When I was a child in Berlin, my mother and I walked to the grocer for milk and jam, to the bakery for bread, to the butcher shop for soup bones. The open-air market offered seasonal produce. We passed beguiling window displays: boar bristle hairbrushes arranged around a toy boar; pyramids built of saws and hammers, leather suitcases among cardboard palm trees. Our shopping trips took time. But they were deep dives into the realm of the senses, so they always satisfied.

I never became a pragmatic shopper. Dashing in and out with a list? No. For me, shopping is about looking, touching, walking and talking. That’s why I prefer small shops, even when I’m on a tight budget.

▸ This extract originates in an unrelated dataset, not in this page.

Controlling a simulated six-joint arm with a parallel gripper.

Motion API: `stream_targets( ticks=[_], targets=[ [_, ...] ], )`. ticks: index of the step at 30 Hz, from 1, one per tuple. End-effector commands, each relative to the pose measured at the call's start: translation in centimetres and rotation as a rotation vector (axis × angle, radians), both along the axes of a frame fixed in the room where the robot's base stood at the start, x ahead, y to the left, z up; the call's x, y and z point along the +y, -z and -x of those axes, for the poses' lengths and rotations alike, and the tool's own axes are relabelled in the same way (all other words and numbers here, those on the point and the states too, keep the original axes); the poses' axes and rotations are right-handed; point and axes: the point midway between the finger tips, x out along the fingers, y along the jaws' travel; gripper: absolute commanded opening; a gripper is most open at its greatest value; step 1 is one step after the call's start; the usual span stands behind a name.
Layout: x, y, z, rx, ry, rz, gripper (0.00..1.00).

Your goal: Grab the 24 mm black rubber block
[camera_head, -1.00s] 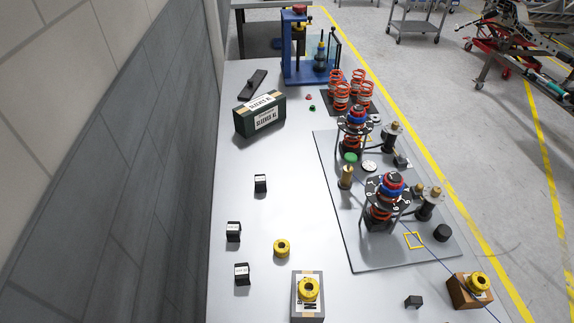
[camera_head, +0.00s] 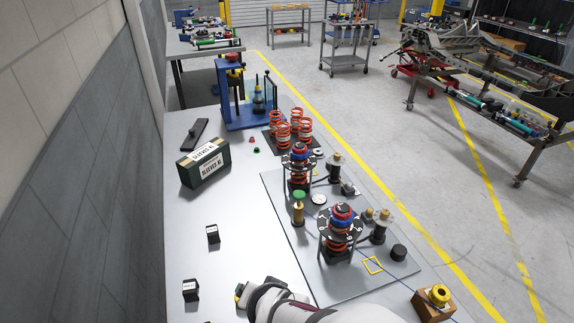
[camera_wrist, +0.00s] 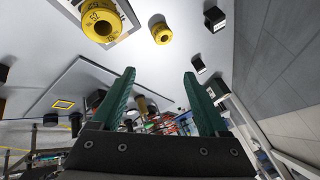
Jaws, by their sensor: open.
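Small black blocks with white labels stand on the left of the bench. In the head view one is at mid-bench (camera_head: 213,234) and another is nearer (camera_head: 190,291). In the wrist view one labelled block (camera_wrist: 215,20) is at upper right and another (camera_wrist: 199,64) is just beyond the right fingertip. The labels are too small to read, so I cannot tell which block is 24 mm. My gripper (camera_wrist: 160,72) is open and empty, its green fingers apart above the bench. In the head view my arm covers the near bench and hides the gripper's grip area.
The grey mat (camera_head: 284,222) carries spring assemblies. A green box (camera_head: 204,162) stands farther back. The wall borders the left side.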

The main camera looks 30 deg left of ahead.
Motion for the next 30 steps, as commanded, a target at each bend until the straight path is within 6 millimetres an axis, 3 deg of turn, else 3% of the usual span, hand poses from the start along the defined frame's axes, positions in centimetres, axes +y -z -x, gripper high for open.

But these seem to be a dying species. When I see another one has closed, I feel sad. And I appreciate all the more the proprietors who love their work of curating – picking special items from the infinity of products and lovingly arranging the selections in artful displays. These tend to be the same shopkeepers who beautify sidewalks outside their doors, set out water dishes for dogs, and donate to local non-profits. They know their customers and care about their neighborhood.

My friend Robin called it kugeling - the happy pastime of strolling down streets to explore small shops, people-watch, and banter with strangers. The Bay Area has many places for ambling from boutique to café to bookstore, for wandering among the color-popping stalls of farmers’ markets, for visiting Mexican, Indian or Ethiopian shops whose smells conjure up travel adventures.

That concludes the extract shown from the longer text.